Rack A of servers has a base_server_x. Rack B of servers is base_server_x + GPU_Y.

You ask for no GPU, you get a server from rack A. You ask for a GPU, you get a server from rack B.

No magic monkey adding GPUs to instances ;)


Oh there's magic monkeys too!: https://aws.amazon.com/ec2/elastic-gpus/


They can exist in a VPC alongside virtualized resources, map EBS volumes (due to having the ENA onboard), are integrated with cloudwatch, ebs, etc


I assume you can spin up new instances easily, and they’ll have per-hour billing. You don’t usually get that with dedicated servers.

It sounds a bit like MAAS [1], which allows you to throw images onto, and manage real servers easily, very much like you might spin up VMs on AWS.

[1] https://maas.io


These are billed the same as any other EC2 instance: per second.


Just to point out, per second billing is incredibly recent for EC2:

https://aws.amazon.com/about-aws/whats-new/2017/10/announcin...


Network and other managed services those are integrated into AWS.


So you could magic up a virtual machine that spans more hardware than would typically be in a single, enclosed chassis?

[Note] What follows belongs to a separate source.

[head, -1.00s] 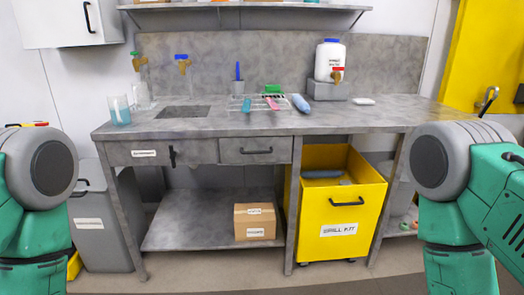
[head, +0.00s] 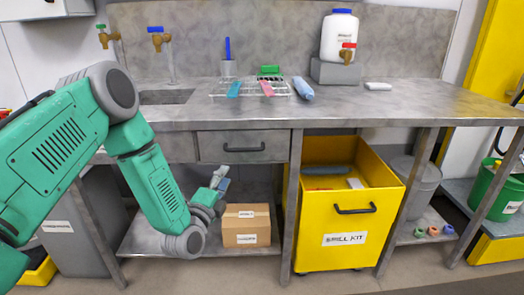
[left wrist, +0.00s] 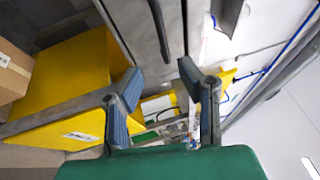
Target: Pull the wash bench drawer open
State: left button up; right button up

No, that isn't possible for VMs or bare metal.


Actually, it is possible, but not on Amazon's cloud. Check out www.scalemp.com - aggregating a collection of nodes into a large, single VM.


I'm looking forward to testing out FreeBSD on these... and also bhyve, for a fully BSD virtualization stack.


With them leaning bare-metal and low cost, I wonder if services like these could be used to bootstrap clouds in VAR form for niche OS's. Might be useful at the least for getting bugs out of the virtualization software using diverse workloads. If costs kept minimal, might even be profitable if the niche OS has enough users.


> Storage – 15.2 terabytes of local, SSD-based NVMe storage.

That's probably the most interesting aspect for me.

Does anyone know how that's provisioned? i.e 8x just under 2TB volumes, or something else?


It's exactly the same as with the i3.16xlarge instance type. There are eight 1900 GB drives. In an i3.16xlarge, those eight drives are passed through to the instance with PCIe passthrough but for the i3.metal instance, you avoid going through a hypervisor and IOMMU and have direct access.


Thanks.

I guess some other open questions:

- If one of those drives fails, will Amazon hotswap them out, or do you need to migrate to a new instance (moving TBs of data to a new box without causing outages can be painful.)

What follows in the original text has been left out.